The market for “Preah Vihear Rice” is set to make a major leap, with great potential for value-added growth, after the government on February 21 registered and granted official recognition as a “collective brand” to the rice variety associated with the northern Cambodian province, according to agricultural shareholders.
A ceremony was held to commemorate the registration, at the offices of the Preah Vihear Meanchey Union of Agricultural Cooperative (PMUAC), attended by Ministry of Commerce officials and provincial authorities.
Also at the event were representatives of producers and those from Agronomes et Veterinaires Sans Frontieres (AVSF), the French embassy, the Agence Francaise de Developpement (AFD), NGOs, development partners, the private sector and other associations and communities.
“Collective brands” are intellectual property (IP) assets based on an underlying ecosystem of businesses, merchants and professionals from the same industry or geographical region that typically pool resources, share information and provide other benefits among members.

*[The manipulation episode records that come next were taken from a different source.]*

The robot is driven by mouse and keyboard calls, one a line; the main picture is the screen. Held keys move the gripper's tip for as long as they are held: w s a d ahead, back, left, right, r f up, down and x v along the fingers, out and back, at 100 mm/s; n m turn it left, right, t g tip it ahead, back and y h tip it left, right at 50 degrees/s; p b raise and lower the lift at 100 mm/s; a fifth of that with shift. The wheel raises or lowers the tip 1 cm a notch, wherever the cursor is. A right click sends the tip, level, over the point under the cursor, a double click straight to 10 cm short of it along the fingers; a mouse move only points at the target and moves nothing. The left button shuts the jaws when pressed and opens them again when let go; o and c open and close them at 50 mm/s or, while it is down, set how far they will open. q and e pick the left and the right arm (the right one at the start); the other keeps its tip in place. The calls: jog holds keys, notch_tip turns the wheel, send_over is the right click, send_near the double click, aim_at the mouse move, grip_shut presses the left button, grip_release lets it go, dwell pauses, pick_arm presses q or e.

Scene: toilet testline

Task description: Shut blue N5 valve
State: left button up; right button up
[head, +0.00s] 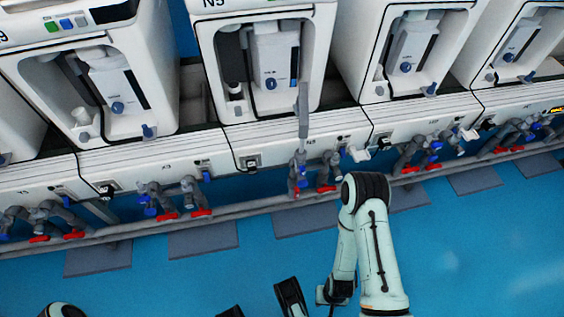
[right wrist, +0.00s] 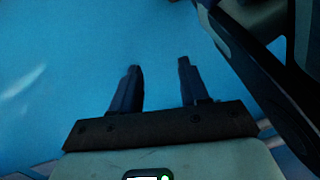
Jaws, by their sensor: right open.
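The unit labelled N5 (head: 213,3) stands at the top centre of the head view. On the pipes under it are a blue valve handle (head: 301,182) at left and a smaller blue part (head: 343,150) at right. The left blue handle looks roughly upright, but its exact setting is too small to tell. My right gripper (right wrist: 160,90) is open and empty in the right wrist view, over bare floor, away from the valves. Dark finger-like parts show at the bottom of the head view; I cannot tell which arm they belong to. My left gripper is not clearly seen.
Red handles (head: 325,189) sit beside the blue one. A long grey pipe (head: 240,209) runs below the row, and grey plates (head: 306,218) lie on the floor. Similar units with blue and red valves stand on both sides. The blue floor (head: 190,275) in front is largely clear.

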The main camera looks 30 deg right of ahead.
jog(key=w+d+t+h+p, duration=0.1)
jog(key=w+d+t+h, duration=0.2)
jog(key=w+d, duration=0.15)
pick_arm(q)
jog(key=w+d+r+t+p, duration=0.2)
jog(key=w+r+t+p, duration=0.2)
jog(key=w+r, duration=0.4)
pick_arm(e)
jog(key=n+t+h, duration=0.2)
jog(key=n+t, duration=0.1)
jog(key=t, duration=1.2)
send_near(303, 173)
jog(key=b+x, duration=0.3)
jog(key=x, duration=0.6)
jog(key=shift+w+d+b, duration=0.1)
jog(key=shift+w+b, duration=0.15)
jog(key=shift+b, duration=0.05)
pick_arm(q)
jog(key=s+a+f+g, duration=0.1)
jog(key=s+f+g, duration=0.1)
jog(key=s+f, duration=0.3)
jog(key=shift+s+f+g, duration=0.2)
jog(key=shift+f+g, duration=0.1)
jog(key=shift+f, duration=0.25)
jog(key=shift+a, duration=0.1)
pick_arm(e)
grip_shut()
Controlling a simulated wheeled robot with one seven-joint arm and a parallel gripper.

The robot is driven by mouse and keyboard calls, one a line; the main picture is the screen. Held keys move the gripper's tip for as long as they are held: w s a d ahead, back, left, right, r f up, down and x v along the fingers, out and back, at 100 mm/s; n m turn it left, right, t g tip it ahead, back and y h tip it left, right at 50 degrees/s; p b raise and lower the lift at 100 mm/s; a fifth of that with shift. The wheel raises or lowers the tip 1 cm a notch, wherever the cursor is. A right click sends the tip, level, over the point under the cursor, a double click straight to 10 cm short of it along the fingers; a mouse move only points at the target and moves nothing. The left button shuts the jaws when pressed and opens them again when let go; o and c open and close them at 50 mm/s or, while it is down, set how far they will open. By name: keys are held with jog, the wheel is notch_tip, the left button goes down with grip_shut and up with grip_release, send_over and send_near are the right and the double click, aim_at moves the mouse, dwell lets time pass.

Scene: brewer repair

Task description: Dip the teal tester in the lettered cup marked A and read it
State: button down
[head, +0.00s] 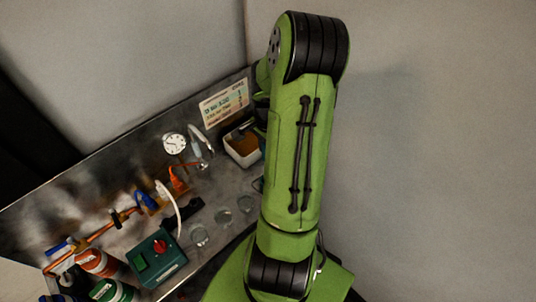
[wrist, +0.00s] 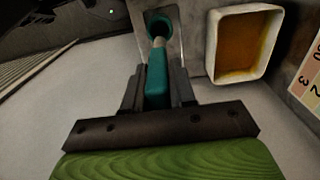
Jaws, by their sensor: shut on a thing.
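The teal tester (wrist: 157,80) is between the fingers of my gripper (wrist: 158,88) in the wrist view, and the gripper is shut on it. Its paler tip points away from me, at a dark teal round opening (wrist: 158,22) on a grey plate. I cannot tell whether the tip is inside the opening or above it. In the head view my green arm hides the gripper and tester. Several clear cups stand on the metal bench, among them a front one (head: 199,235), a middle one (head: 223,217) and a rear one (head: 246,203). I cannot read any letters on them.
A white tub of amber liquid (wrist: 242,42) is right of the tester; it also shows on the bench (head: 243,148). A printed card (head: 223,103) stands behind. A round dial (head: 174,143), a teal box with a red knob (head: 158,258) and cans (head: 100,262) crowd the left.

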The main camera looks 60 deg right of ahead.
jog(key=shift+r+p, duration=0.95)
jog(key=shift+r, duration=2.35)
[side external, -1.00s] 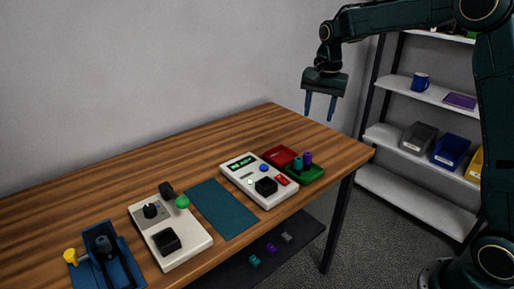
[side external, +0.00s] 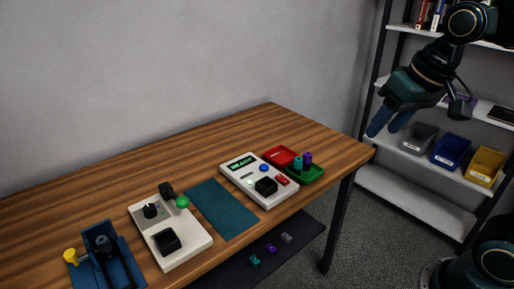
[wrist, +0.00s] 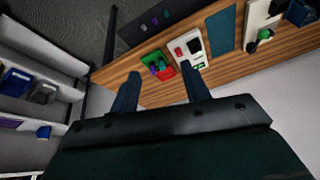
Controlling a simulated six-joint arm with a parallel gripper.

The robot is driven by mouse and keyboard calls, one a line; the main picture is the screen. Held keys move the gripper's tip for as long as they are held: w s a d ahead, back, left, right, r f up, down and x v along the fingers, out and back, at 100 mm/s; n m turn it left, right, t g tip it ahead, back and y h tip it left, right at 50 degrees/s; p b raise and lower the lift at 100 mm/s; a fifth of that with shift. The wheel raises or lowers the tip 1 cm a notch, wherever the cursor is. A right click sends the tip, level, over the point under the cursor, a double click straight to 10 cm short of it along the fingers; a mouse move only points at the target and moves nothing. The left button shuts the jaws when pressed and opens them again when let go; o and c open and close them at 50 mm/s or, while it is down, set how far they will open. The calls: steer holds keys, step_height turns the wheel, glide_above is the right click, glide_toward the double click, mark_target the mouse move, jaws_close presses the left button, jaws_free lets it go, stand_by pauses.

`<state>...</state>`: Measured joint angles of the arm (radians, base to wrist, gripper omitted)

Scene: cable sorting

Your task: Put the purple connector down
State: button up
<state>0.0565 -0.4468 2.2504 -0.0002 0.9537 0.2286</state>
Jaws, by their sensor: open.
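The purple connector (side external: 308,158) stands upright in the green tray (side external: 318,175) on the table, beside a teal connector (side external: 297,163). The green tray (wrist: 144,58) also shows in the wrist view, beyond my fingers, with both connectors small in it. My gripper (side external: 379,130) is open and empty. It is in the air to the right of the table's right end, in front of the shelf and well apart from the purple connector. Its two fingers (wrist: 160,76) are spread in the wrist view with nothing between them.
A red tray (side external: 278,154) and a white device with a display (side external: 238,164) stand beside the green tray. A teal mat (side external: 222,208), another white device (side external: 184,247) and a blue fixture (side external: 112,265) are further left. A shelf with grey, blue (side external: 452,150) and yellow bins stands at right.

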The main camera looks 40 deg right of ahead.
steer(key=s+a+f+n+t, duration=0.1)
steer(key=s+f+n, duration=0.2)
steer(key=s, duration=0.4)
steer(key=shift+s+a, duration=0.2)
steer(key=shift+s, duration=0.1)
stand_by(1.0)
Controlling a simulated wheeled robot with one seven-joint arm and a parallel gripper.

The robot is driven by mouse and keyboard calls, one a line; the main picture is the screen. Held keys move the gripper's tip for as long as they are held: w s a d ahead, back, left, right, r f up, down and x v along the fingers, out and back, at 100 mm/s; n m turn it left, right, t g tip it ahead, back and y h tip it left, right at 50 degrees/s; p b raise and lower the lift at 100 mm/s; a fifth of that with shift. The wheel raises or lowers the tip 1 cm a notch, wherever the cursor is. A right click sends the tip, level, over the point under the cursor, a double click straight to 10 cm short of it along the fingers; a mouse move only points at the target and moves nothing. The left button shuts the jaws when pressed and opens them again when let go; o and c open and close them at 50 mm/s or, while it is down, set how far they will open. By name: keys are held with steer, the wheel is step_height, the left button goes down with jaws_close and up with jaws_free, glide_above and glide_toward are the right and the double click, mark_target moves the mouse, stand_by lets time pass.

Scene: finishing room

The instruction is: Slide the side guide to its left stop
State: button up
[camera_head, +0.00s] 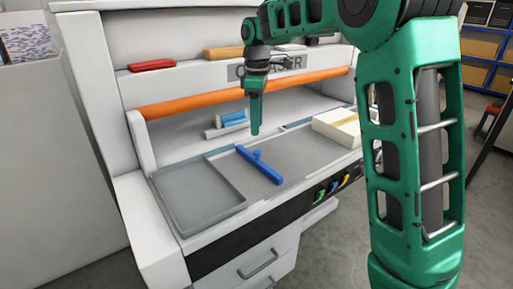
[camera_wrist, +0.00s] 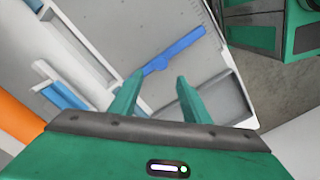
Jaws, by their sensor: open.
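The side guide (camera_head: 262,168) is a blue bar with a small raised knob, lying across the grey bed of the machine, just right of the recessed grey tray. In the wrist view the blue guide (camera_wrist: 180,47) runs diagonally ahead of the fingertips, its knob near the gap between them. My gripper (camera_head: 255,131) points down above the bed, slightly behind the guide in the head view. In the wrist view my gripper (camera_wrist: 160,76) has its two green fingers apart with nothing between them. The fingers look clear of the guide. No marked left stop can be made out.
The recessed grey tray (camera_head: 168,185) is left of the guide. A pale stack (camera_head: 338,126) sits on the right of the bed. A blue and grey part (camera_head: 233,119) is behind. An orange roller (camera_head: 200,101) spans the back. Coloured switches (camera_head: 333,187) line the front.

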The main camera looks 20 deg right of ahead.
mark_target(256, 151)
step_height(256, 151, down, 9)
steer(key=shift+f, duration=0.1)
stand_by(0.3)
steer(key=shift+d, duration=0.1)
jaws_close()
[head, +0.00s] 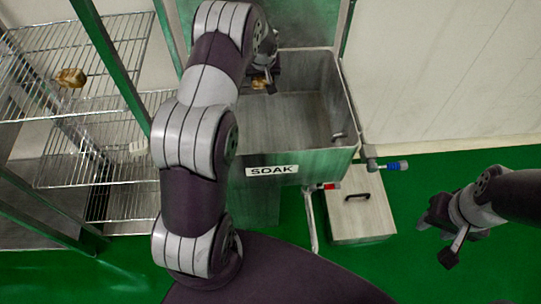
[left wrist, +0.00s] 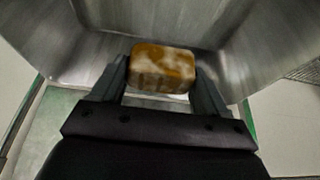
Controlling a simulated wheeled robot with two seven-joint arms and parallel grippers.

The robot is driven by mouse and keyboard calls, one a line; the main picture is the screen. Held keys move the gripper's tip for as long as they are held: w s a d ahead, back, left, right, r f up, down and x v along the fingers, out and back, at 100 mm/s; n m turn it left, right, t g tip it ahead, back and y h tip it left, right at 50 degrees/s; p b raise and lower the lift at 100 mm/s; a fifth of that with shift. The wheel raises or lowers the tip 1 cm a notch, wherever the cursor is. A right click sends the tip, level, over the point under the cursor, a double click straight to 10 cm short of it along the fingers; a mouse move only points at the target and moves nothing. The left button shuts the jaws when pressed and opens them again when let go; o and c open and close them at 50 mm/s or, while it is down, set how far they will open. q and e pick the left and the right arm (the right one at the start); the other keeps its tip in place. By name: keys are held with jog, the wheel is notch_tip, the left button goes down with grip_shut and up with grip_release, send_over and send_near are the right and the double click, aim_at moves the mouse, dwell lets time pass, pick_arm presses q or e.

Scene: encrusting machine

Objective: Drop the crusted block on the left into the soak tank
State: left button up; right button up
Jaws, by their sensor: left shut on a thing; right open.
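The crusted block (left wrist: 162,68), brown with whitish patches, is between the two fingers of my left gripper (left wrist: 163,80) in the left wrist view. The gripper is shut on it. In the head view the block (head: 259,84) shows small beside my left gripper (head: 262,82), over the back left of the soak tank. The soak tank (head: 345,98) is a grey metal basin with a SOAK label on its front. In the left wrist view its metal walls (left wrist: 240,45) surround the block. My right gripper (head: 436,238) is open and empty, right of the tank, above the green floor.
A wire rack (head: 105,40) stands left of the tank, with another brownish block (head: 70,77) on its upper shelf. A blue-ended valve (head: 397,165) sticks out at the tank's right.

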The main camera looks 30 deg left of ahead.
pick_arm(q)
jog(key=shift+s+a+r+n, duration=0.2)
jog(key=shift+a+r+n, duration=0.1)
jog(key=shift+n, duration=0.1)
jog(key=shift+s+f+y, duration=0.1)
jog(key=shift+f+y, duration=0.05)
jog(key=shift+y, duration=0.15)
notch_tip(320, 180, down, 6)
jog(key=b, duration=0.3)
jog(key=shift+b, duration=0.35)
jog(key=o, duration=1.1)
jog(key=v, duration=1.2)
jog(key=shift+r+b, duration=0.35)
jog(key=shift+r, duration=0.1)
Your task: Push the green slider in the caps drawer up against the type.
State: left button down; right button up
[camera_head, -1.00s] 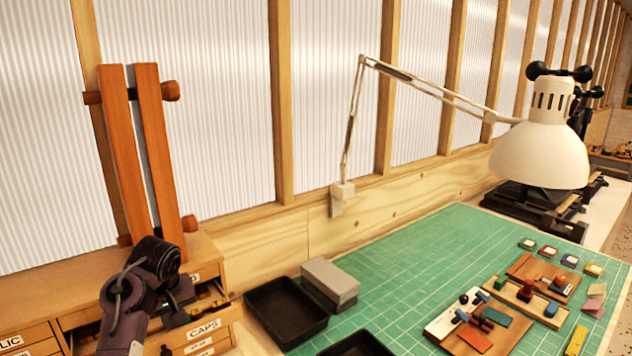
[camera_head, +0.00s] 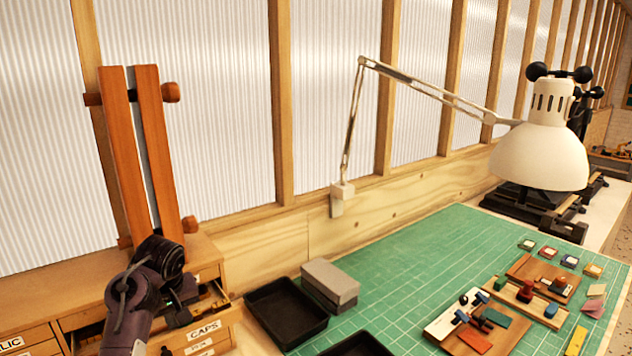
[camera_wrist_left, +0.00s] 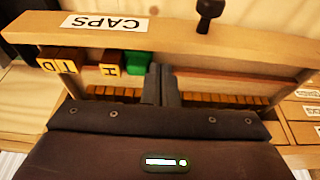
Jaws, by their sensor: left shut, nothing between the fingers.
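The caps drawer (camera_head: 207,330) stands open at the lower left of the head view, and its front with the CAPS label (camera_wrist_left: 104,23) shows upside down in the left wrist view. The green slider (camera_wrist_left: 140,65) sits inside, behind the drawer front. Lettered type blocks, including an H (camera_wrist_left: 110,66), lie left of it; the H block is right beside the slider. My left gripper (camera_wrist_left: 161,84) is shut and empty, its fingertips down in the drawer at the slider's right side, seemingly against it. In the head view my left gripper (camera_head: 181,315) partly hides the drawer. My right gripper is not in view.
A drawer knob (camera_wrist_left: 209,12) sticks out from the drawer front. A wooden rack (camera_head: 135,150) stands on the cabinet behind my left arm.

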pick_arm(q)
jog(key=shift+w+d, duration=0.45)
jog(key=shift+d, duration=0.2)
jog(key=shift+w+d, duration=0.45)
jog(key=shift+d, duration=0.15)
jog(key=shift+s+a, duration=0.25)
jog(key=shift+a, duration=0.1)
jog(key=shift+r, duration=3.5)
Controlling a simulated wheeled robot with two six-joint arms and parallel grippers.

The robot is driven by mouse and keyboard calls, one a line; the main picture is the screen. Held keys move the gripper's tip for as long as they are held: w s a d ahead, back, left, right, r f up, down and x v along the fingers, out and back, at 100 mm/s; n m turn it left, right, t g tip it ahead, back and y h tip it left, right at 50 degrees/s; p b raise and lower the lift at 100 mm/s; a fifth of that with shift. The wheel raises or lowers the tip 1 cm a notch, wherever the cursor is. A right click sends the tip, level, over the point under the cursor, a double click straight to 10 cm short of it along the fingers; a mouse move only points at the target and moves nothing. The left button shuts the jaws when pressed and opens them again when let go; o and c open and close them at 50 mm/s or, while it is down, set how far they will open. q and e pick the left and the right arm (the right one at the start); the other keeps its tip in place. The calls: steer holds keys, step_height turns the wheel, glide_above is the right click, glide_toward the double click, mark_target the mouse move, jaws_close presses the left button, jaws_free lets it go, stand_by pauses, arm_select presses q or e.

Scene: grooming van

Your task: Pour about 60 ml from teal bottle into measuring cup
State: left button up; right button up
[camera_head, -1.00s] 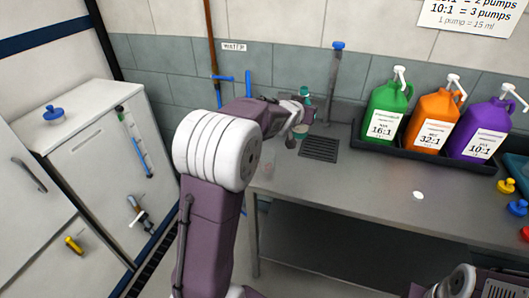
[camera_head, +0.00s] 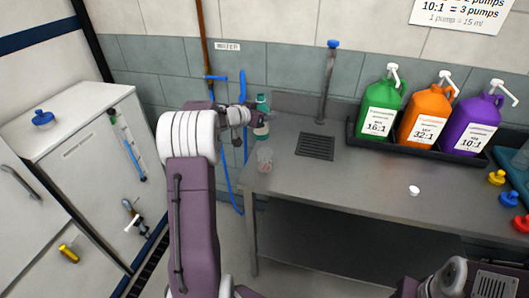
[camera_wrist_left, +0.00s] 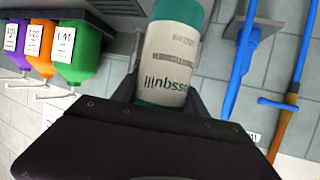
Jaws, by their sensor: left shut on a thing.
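My left gripper (camera_head: 250,116) is shut on the teal bottle (camera_head: 263,127), which has a pale label and looks about upright in the head view. In the left wrist view the bottle (camera_wrist_left: 172,50) sits between the fingers, its label lettering facing the camera; its ends are cut off or hidden. A small clear cup (camera_head: 265,159), apparently the measuring cup, stands on the left end of the steel counter. The bottle shows just above and behind it in the picture, and no stream is visible. I cannot tell the cup's fill level.
The counter (camera_head: 350,182) has a drain grate (camera_head: 315,147) and an upright pipe (camera_head: 328,85) behind it. Green (camera_head: 381,110), orange (camera_head: 427,118) and purple (camera_head: 478,125) jugs stand in a black tray. A white cap (camera_head: 414,190) lies on clear counter.

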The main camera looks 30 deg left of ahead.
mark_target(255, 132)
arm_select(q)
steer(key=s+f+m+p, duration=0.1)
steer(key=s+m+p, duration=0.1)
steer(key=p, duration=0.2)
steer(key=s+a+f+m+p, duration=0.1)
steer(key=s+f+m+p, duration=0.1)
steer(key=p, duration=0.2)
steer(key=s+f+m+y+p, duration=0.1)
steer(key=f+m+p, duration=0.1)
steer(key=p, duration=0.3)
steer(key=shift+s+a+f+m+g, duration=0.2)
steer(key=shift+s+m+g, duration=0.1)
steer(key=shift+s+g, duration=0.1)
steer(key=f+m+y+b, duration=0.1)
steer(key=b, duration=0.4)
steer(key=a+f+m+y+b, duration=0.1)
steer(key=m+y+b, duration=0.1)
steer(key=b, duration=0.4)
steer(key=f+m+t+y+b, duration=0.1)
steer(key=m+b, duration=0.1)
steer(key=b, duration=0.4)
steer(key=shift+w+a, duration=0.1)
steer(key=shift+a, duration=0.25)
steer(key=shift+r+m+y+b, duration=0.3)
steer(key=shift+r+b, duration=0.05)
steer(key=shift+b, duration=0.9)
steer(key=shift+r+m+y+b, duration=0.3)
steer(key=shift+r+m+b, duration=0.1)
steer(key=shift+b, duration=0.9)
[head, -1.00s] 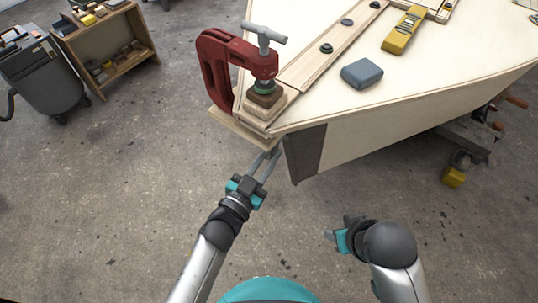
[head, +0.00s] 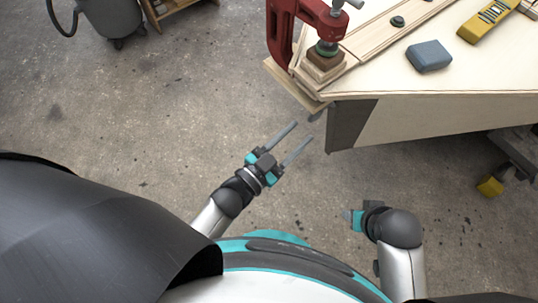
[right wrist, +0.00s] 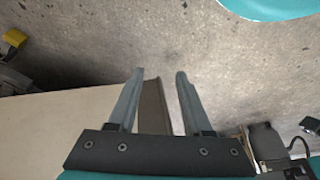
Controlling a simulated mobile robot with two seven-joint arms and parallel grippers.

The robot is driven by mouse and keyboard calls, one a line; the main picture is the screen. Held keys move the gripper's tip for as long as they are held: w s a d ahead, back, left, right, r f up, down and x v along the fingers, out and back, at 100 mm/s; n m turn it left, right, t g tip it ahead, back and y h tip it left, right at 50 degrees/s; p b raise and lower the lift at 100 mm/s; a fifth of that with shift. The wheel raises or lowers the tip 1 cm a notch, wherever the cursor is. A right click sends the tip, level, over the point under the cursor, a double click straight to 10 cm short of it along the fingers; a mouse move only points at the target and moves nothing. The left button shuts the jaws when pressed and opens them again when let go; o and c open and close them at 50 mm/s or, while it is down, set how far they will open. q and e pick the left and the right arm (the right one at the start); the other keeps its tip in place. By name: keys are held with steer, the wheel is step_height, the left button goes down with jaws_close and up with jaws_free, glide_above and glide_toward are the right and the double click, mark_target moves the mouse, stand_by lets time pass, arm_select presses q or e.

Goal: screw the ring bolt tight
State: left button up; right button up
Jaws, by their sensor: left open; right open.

Registration of these brands is handled by the commerce ministry, which also grants ownership to a managing organisation. Goods produced or services provided by members are conventionally accompanied by a “collective mark” to distinguish them from analogues offered by non-members.
At the event, commerce ministry secretary of state Ouk Prachea confirmed that his ministry had granted ownership of the collective brand to the PMUAC, as well as the associated rights as guaranteed by the Law Concerning Marks, Trade Names, and Acts of Unfair Competition.
He said registration is a legal guarantee that will, among other things, ensure fair competition, prevent domestic and international entities from selling counterfeits or other unauthorised use of the collective mark, boost the product’s reputation and trust among buyers and end-users, and preserve the traditional knowledge and skills related to production of the commodity.
It will also spur infrastructure development in cultivation areas that could also serve the tourism market, elicit higher quality and hygienic standards for “Preah Vihear Rice”, improve its value chain, generate new jobs, and enhance the living standards of local farmers, he added.
The collective mark will not only distinguish the product churned out under the purview of the PMUAC, it will “promote the reputation and traditional culture of the Cambodian people in the international arena as well”, Prachea said.
But gaining and preserving a credible reputation for “Preah Vihear Rice” for future generations requires “real values” such as unity, honesty, integrity, good governance, transparency and accountability among the community, as well as the proper division and fulfilment of responsibilities.
Preah Vihear provincial Department of Agriculture, Fishery and Forestry director Peung Tryda told The Post on February 22 that official recognition of the rice variety as a collective brand would spell host of benefits for farmers in the northern province.
Not only will this mean international recognition and legal protections, it will also allow farmers to achieve higher selling prices and encourage more cultivation of the rice, he said.
“I hope that the acquisition of this collective mark will help drive more and more orders for ‘Preah Vihear Rice’, at higher prices, much like what happened with Kampot pepper – gaining more orders after registration, because it is a product with a guarantee of quality and its circumstances of cultivation,” Tryda said.
He shared that the total area under rice cultivation in Preah Vihear is currently nearly 100,000ha. Last year, the province produced almost 300,000 tonnes of paddy, he said, adding that quality milled rice went for an average of 1,350 riel ($0.33) per kg.
Cambodia Rice Federation president Song Saran lauded the farmers and rice-producing communities behind the latest collective mark for their dedication to growing high-quality crops, viewing the official recognition as a “source of pride”.
He shared Prachea’s sentiment that the registration would underpin honest competition, prevent product fraud and earn the trust of customers. Registration will also bring “Preah Vihear Rice” to a wider audience and foster development to increase value-added, he said.
Last year, Cambodia exported a total 617,069 tonnes of milled rice worth $418 million to 56 countries and territories, as well as 3,527,418 tonnes of paddy valued at $845.95 million, according to the Ministry of Agriculture, Forestry and Fisheries.